Furthermore, a court may not prohibit a client from getting lawyerly advice about whether to take a guilty plea, even if the explanation for why to take the plea requires some discussion of the impact that the client’s ongoing testimony has on prospects for acquittal or a hung jury. According to the court, “The Sixth Amendment does not abide a take-my-word-for-it vision of the attorney-client relationship.”
The court interpreted the trial court’s order in this case as prohibiting only discussions of the client’s ongoing testimony “for its own sake,” and not when the discussion is incidental to some legitimate topic such as trial strategy or whether to take a plea. In doing so, Jackson portrayed the court’s decision as striking a balance between the dual roles that a criminal defendant occupies when testifying in his own defense. A defendant is entitled to “the advice of counsel unrestricted by judicial interference,” she wrote at the opinion’s outset. Once that defendant takes the stand, however, he or she assumes the burden of a “witness’s responsibility to offer sworn testimony uninfluenced by a lawyer’s midstream tinkering.”
In adopting this balancing approach, the court eschewed a more categorical approach. At oral argument, Villarreal’s lawyer had insisted that a nuanced line between legitimate and illegitimate discussions of the client’s testimony was unworkable in practice. Claiming support from several federal circuit courts of appeals, Villarreal’s lawyer argued that the court should adopt a bright-line rule allowing defendants and their lawyers to discuss anything overnight, so as not to chill legitimate discussions about trial strategy.
The court was unpersuaded by the “chilling effect” argument.
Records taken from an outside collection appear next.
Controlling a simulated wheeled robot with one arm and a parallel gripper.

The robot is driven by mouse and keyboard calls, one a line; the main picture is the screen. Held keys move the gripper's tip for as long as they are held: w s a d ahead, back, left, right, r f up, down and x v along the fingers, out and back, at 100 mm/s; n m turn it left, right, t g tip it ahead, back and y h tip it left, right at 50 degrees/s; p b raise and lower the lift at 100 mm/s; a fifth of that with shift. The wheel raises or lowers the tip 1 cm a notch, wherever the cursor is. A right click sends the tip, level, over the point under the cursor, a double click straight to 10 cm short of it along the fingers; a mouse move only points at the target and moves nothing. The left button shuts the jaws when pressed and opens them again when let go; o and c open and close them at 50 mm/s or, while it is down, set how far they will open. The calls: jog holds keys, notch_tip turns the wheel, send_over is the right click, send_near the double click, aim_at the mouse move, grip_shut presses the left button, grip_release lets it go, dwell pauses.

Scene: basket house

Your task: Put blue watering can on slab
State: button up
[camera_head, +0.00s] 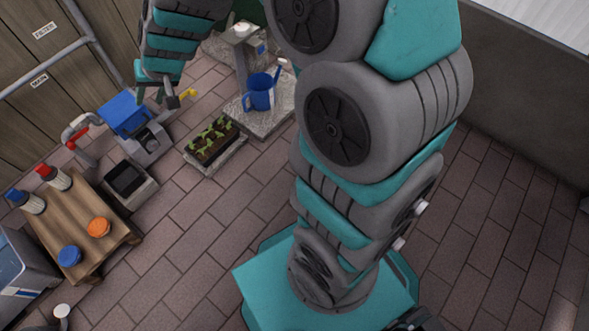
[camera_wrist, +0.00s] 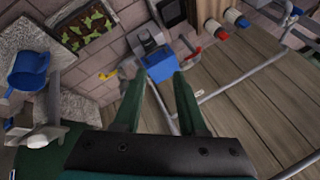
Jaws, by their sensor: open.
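The blue watering can (camera_head: 260,93) stands upright on a pale stone slab (camera_head: 248,121), beside a grey post. In the wrist view the can (camera_wrist: 28,72) is at the left edge, with the pale slab (camera_wrist: 20,38) around it. My gripper (camera_head: 160,97) is at the upper left of the head view, to the left of the can and apart from it. In the wrist view my gripper (camera_wrist: 156,82) has its two green fingers spread, with nothing between them. My arm hides the area right of the can in the head view.
A seedling planter (camera_head: 212,142) sits in front of the slab. A blue-topped grey unit (camera_head: 124,114) and a black-topped box (camera_head: 127,180) are left of it. A wooden table (camera_head: 75,222) holds jars and lids. Pipes (camera_head: 50,70) run along the wooden wall. The middle brick floor is clear.

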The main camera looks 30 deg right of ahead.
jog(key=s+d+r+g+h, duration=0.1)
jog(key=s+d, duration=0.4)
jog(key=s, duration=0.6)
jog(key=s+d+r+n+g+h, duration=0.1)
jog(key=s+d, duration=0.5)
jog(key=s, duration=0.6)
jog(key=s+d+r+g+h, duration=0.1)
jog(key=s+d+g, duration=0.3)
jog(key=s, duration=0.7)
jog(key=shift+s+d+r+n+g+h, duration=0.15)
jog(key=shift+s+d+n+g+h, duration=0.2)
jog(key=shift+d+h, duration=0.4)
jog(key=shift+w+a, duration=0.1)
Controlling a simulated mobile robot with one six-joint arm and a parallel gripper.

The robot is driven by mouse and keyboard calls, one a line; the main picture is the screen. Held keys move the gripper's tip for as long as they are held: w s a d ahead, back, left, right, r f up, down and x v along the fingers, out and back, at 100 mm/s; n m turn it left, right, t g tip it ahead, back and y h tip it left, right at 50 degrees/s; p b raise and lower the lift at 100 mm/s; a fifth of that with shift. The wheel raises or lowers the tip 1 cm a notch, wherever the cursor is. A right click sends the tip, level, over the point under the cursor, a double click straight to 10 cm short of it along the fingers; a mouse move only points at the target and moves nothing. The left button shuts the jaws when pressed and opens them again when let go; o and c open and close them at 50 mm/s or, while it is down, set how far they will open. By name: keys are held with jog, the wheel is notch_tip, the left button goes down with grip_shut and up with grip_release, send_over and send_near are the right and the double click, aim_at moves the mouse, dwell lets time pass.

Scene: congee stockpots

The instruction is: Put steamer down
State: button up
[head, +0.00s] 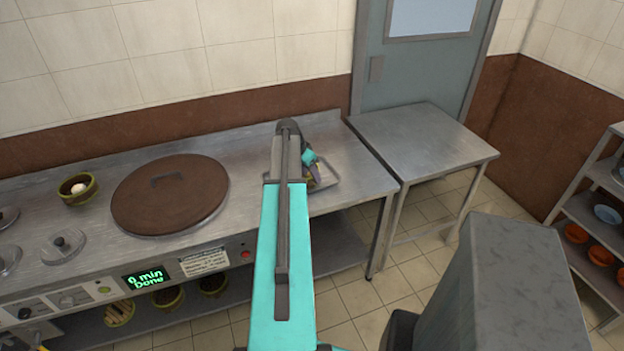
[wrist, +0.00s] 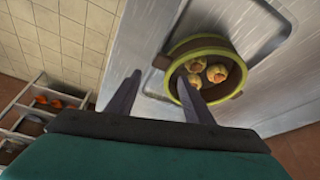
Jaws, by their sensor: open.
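The steamer (wrist: 208,42) is a round brown basket with a green rim, holding three buns. In the wrist view it stands upright on a metal tray (wrist: 262,52). My gripper (wrist: 158,74) is open, its two dark fingers spread on either side of the steamer's small brown side handle. The right finger overlaps the steamer's near side in the picture; I cannot tell whether it touches. In the head view the tray (head: 328,181) lies at the right end of the steel counter, and my arm hides nearly all of the steamer there.
A large brown round lid (head: 170,195) covers a pot left of my arm. Another steamer (head: 77,189) with a pale bun stands farther left. A bare steel table (head: 425,140) adjoins the counter at right. A shelf (head: 600,185) with bowls stands at far right. The display reads "0 min Done".

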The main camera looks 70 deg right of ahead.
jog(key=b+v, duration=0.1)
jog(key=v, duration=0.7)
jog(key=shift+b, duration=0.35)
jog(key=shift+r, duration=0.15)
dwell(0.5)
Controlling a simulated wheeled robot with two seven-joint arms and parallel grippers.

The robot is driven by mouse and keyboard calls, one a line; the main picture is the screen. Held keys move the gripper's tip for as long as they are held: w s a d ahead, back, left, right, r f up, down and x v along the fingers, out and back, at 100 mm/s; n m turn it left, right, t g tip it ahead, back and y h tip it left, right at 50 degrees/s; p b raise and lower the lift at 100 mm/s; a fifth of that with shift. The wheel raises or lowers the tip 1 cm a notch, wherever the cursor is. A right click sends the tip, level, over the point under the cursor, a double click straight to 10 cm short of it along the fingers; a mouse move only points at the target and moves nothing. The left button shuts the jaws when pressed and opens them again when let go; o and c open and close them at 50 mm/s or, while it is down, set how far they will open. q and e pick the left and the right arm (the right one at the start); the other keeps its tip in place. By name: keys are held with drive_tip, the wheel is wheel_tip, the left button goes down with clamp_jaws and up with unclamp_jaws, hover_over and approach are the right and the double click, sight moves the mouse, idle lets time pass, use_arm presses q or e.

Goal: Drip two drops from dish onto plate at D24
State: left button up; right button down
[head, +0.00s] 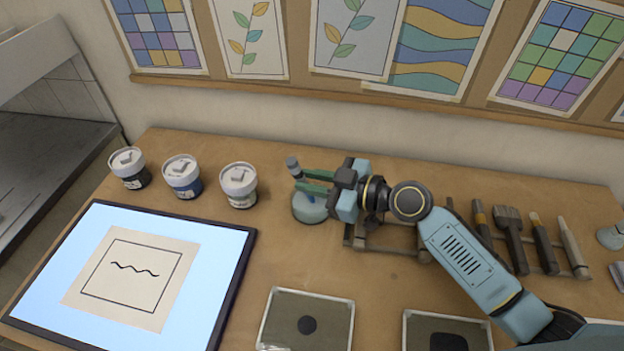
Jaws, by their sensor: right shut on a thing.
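My right gripper (308,184) has its green fingers shut on a slim dropper with a dark grey bulb (293,163). The dropper stands nearly upright over a small round pale-blue dish (308,212) with a blue patch in it. The fingers hide the dropper's lower part, so I cannot tell whether its tip touches the paint. A framed plate (279,335) with a dark round spot lies at the front middle. Another plate (415,335) with a dark rounded square lies to its right, cut by the frame's edge. No D24 label is readable. My left gripper is out of view.
Three lidded jars (239,185) stand left of the dish. A lit panel (215,265) with a wavy-line drawing lies at the left. A rack of brushes and tools (510,235) is at the right, beyond my right arm. Bare table lies between dish and plates.

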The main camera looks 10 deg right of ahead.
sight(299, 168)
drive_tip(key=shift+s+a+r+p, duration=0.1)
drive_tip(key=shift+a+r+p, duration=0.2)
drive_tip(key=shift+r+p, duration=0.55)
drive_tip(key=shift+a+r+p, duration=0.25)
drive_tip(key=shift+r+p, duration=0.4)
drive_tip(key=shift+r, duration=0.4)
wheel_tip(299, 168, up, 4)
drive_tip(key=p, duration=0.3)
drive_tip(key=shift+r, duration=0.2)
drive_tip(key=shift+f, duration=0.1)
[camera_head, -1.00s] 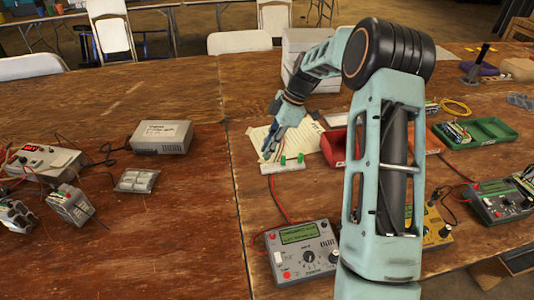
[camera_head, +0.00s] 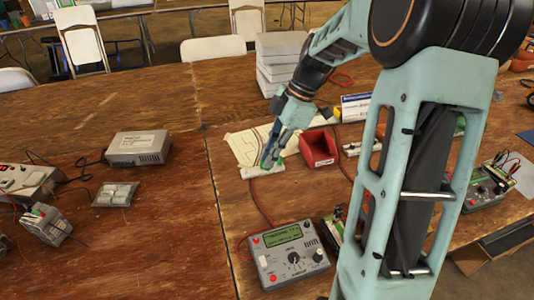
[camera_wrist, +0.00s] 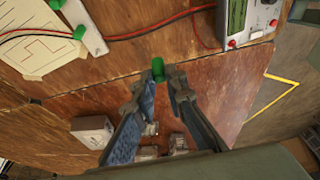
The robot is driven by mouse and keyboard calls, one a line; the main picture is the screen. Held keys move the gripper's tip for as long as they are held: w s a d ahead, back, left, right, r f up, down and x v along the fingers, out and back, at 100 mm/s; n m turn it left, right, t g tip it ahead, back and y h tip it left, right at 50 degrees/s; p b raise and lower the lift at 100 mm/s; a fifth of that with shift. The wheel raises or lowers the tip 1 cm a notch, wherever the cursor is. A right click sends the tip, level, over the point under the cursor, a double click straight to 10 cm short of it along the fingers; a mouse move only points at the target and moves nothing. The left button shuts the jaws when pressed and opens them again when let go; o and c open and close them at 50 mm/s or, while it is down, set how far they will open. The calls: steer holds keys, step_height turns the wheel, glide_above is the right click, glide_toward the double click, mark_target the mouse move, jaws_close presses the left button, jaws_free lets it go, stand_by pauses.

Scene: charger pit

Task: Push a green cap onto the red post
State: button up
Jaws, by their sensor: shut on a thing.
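My gripper (camera_wrist: 162,82) is shut on a small green cap (camera_wrist: 158,70), which stands out between the fingertips in the wrist view. In the head view my gripper (camera_head: 268,160) overlaps a white strip (camera_head: 250,172) on the table. The strip also shows at the upper left of the wrist view (camera_wrist: 88,35), apart from the held cap. A green cap (camera_wrist: 79,32) and another green piece (camera_wrist: 57,4) are on the strip there. I cannot make out the red post in either view.
A paper sheet (camera_head: 240,146) lies behind the strip, a red bin (camera_head: 318,150) to its right. A meter (camera_head: 288,255) stands in front, with a red wire (camera_head: 262,205) running toward the strip. A grey box (camera_head: 138,147) is at left. The table between is mostly bare.

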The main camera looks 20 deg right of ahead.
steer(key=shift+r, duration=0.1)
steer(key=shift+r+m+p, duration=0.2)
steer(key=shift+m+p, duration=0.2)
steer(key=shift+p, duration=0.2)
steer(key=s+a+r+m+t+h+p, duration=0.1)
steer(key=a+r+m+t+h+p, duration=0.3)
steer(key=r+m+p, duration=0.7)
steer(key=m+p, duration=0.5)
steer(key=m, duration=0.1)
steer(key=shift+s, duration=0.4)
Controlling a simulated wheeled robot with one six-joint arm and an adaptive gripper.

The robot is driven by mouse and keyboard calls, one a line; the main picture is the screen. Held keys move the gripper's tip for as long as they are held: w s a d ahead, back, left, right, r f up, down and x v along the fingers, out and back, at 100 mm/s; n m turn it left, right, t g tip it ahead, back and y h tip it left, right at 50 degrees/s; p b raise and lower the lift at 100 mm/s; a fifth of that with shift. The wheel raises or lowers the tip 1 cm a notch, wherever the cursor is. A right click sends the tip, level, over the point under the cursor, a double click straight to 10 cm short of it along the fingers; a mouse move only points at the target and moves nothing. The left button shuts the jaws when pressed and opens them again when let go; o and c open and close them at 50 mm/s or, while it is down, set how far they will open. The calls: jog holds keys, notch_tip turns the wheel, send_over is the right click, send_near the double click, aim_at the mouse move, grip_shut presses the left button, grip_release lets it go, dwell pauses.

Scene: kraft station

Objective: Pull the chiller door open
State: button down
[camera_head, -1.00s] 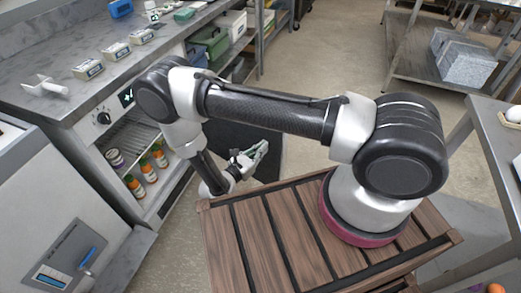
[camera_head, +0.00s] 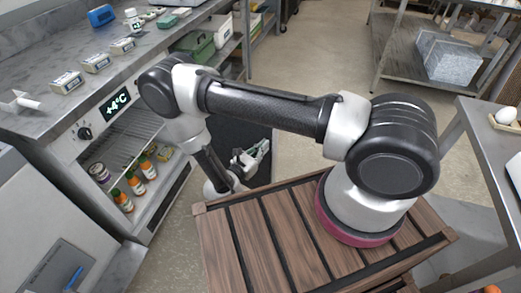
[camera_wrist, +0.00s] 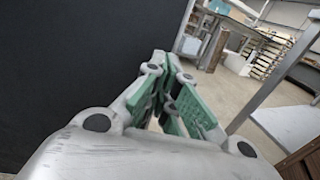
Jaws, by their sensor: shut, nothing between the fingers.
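The chiller (camera_head: 120,140) is built in under the steel counter at left, with a +4°C display. Its front stands open, and bottles and a jar show on the shelf inside. A dark panel, which looks like the chiller door (camera_head: 230,135), stands out from the chiller's far side, behind my forearm. In the wrist view the dark panel (camera_wrist: 70,60) fills the left side. My gripper (camera_head: 262,149) is in front of the panel, near its outer part. It is shut and empty, its green finger pads together in the wrist view (camera_wrist: 166,64). Whether it touches the panel cannot be told.
The counter (camera_head: 50,62) above holds small boxes and a white bracket. My slatted wooden deck (camera_head: 265,235) is just below the gripper. A steel shelf (camera_head: 390,60) with grey blocks stands at the back right. Open floor (camera_head: 310,70) lies beyond the panel.

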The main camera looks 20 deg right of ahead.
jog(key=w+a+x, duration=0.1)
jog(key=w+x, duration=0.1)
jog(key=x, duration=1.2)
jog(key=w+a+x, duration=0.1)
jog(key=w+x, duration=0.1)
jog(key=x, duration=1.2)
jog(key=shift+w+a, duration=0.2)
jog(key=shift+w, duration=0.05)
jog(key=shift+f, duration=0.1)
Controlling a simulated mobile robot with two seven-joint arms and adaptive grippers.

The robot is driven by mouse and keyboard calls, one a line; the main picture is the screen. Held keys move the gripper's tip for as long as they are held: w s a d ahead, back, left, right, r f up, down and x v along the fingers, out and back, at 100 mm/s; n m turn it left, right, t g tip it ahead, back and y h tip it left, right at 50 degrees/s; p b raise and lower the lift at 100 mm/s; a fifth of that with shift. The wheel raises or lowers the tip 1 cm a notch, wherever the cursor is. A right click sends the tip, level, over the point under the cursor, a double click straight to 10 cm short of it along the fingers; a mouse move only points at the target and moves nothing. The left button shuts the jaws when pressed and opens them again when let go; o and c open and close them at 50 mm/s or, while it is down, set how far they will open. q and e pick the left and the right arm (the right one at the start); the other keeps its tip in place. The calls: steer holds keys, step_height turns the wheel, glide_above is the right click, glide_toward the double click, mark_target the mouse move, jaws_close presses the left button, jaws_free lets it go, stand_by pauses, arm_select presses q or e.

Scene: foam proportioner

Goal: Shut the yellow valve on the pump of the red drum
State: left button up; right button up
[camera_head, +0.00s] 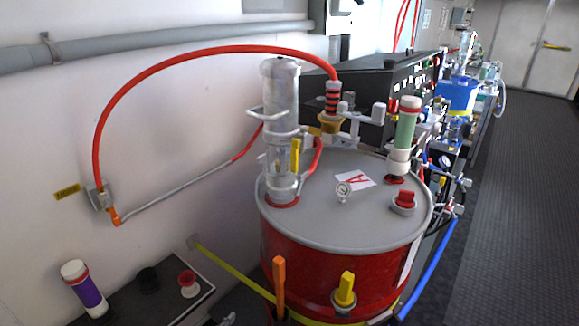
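The red drum (375,270) with a grey lid (340,230) stands right of centre. The pump (281,95), a grey and clear upright cylinder, rises from the lid's left part. A yellow lever (295,155), which looks like the pump's valve handle, stands upright on the pump's right side. A red hose runs from the wall in an arch to a fitting behind the pump. Another yellow handle (346,288) is low on the drum's front, with an upright orange handle (279,274) to its left. I cannot make out either gripper.
A green canister (406,130), a red cap (404,200) and a small gauge (343,191) are on the lid. A black control box (385,85) stands behind. A dark bench (150,305) with a purple bottle (85,287) is at lower left. Floor is open on the right.

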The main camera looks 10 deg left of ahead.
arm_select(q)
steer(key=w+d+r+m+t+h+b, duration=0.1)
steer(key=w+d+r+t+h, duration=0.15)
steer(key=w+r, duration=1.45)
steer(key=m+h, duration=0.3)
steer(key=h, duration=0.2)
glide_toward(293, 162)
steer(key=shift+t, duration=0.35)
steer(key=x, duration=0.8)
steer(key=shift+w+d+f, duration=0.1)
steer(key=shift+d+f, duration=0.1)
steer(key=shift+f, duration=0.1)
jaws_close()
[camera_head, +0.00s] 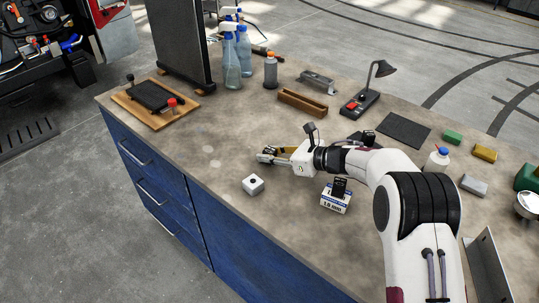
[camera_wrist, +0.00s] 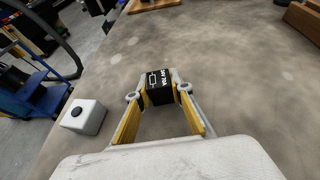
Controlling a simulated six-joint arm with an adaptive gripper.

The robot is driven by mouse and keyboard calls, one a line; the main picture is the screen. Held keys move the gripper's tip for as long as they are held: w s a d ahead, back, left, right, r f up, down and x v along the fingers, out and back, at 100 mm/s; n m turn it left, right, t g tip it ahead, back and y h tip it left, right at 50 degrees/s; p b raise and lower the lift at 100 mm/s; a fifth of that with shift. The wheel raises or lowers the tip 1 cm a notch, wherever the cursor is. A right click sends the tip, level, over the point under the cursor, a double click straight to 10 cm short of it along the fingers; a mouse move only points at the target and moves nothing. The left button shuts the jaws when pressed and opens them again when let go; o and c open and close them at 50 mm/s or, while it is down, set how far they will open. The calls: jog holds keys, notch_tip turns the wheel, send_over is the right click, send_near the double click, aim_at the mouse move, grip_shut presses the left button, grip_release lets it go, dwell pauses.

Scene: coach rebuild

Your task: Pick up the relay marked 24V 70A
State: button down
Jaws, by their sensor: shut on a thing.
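The black relay (camera_wrist: 157,78) has white print that reads 24V 70A in the wrist view, though the letters are turned. My gripper (camera_wrist: 158,94) has its two fingers on either side of the relay and is shut on it. In the head view my gripper (camera_head: 268,157) is low over the worktop near its front edge, and the relay is hard to make out between the fingers. I cannot tell whether the relay touches the worktop or is raised.
A white block with a dark round top (camera_head: 253,185) stands close by; it also shows in the wrist view (camera_wrist: 84,116). A small white and blue box (camera_head: 336,203) with a black part (camera_head: 340,187) is under my arm. A wooden tray (camera_head: 302,103) lies behind.

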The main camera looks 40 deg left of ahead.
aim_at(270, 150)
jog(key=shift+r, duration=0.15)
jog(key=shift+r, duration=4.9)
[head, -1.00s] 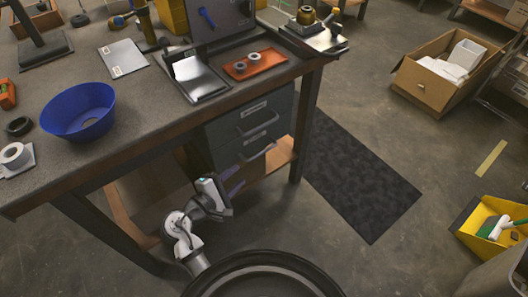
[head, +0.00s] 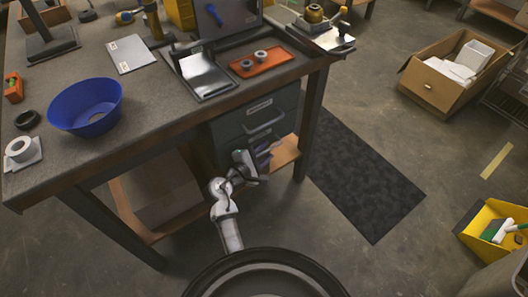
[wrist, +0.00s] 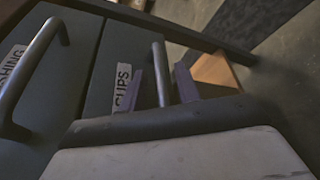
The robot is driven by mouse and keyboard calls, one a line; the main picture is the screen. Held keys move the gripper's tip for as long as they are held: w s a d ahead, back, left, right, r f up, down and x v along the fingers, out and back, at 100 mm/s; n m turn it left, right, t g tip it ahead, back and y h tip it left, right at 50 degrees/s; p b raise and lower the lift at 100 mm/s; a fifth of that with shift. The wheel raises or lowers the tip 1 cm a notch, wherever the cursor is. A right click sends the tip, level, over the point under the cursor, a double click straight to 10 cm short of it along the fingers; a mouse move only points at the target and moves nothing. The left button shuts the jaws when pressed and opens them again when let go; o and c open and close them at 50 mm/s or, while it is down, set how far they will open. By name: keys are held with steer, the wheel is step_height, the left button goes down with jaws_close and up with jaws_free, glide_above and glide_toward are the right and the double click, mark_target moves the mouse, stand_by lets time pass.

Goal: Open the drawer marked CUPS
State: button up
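The CUPS drawer (wrist: 112,65) is the lower of two grey drawers under the workbench; its front shows in the wrist view with a white CUPS label (wrist: 122,88). Its bar handle (wrist: 159,72) runs between the two purple fingers of my gripper (wrist: 160,82). The fingers are apart, one on each side of the handle, and I cannot see them touching it. In the head view my gripper (head: 263,156) is in front of the lower drawer and hides much of it. The drawer appears closed.
A wooden shelf (head: 285,151) lies below. A bench leg (head: 310,125) stands to the right. Dark mat (head: 365,190) and floor are clear.

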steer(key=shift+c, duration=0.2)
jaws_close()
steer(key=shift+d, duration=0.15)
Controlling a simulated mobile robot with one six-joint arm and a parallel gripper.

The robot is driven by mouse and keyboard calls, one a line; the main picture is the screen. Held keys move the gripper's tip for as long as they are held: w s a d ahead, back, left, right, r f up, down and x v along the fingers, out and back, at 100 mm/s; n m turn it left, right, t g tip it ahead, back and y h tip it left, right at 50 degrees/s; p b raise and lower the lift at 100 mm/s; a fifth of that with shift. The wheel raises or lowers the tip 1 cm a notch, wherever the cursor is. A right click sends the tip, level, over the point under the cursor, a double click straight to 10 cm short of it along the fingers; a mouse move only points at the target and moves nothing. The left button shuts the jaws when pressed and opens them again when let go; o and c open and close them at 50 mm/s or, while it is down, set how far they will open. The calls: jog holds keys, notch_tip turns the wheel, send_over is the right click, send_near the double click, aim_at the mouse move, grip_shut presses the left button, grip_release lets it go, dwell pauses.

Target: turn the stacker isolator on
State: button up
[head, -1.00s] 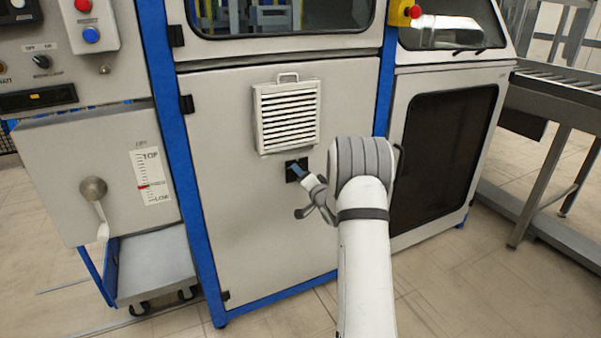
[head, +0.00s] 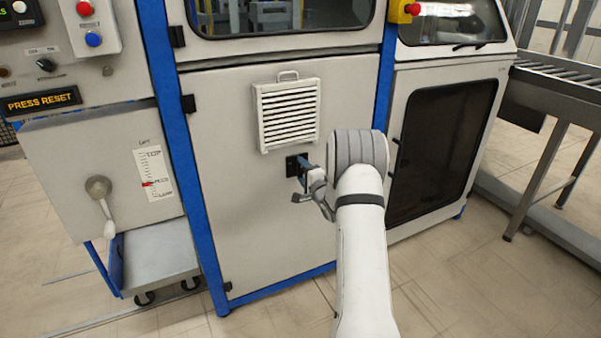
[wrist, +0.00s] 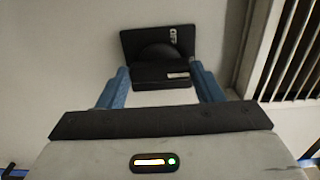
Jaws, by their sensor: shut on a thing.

Pointing out that the federal circuit opinions cited by Villarreal came in cases that involved absolute prohibitions on overnight discussions between lawyer and client, Jackson distinguished the limited order in Villarreal’s case. “The same concern is not present with an order prohibiting only discussion of ‘nothing but the testimony,’” she wrote. “Consultation about the testimony itself – practicing it, debriefing it, and the like – is a recognized, distinct tool in every lawyer’s preparatory arsenal. We trust that lawyers ordered to sheathe that tool overnight will have no difficulty doing so.”
Concurring in the court’s opinion, Justice Samuel Alito wrote a separate opinion expressing concern that unscrupulous defense lawyers might use the court’s opinion to disguise management of future testimony as advice about trial strategy or whether to take a plea. As examples of legitimate discussion, Alito offered, “[c]ounsel could say, ‘Let’s discuss what plea terms you are willing to agree to,’ or ‘We should seek a deal because there is a strong chance the jury will find you guilty.’” But it would not be legitimate to say, “We will really need to secure some sort of deal unless, when you return to the stand tomorrow, you stop scowling, looking down, and making nervous gestures with your fingers.” That would be impermissible “coaching,” wrote Alito, and unprotected by the court’s decision.
Jackson’s opinion for the court appeared to agree with this language in Alito’s concurrence. In footnote 5, the court acknowledged that “[t]he line between discussion of testimony for its own sake and discussion of testimony incidental to other topics may not always be razor sharp. We trust that defense counsel will not evade the spirit of qualified conferral orders by couching discussion of testimony qua testimony in strategic terms.” Then, agreeing with the line Alito drew in his concurrence, the court gave a concrete example of such a pretext: “For instance, unprotected discussion does not become protected simply by way of a preface explaining that a defendant’s ‘chances of acquittal will improve’ if he adjusts his testimony.” Although such a statement may touch on trial strategy, it “seeks to shape future testimony in light of past testimony and thus is unprotected.”
Thomas and Gorsuch, however, did not approve of the court or Alito offering concrete examples of what lawyerly advice would and would not cross the line. “I cannot join the Court’s opinion because it opines on hypothetical situations not before the Court and needlessly expands our precedents,” wrote Thomas.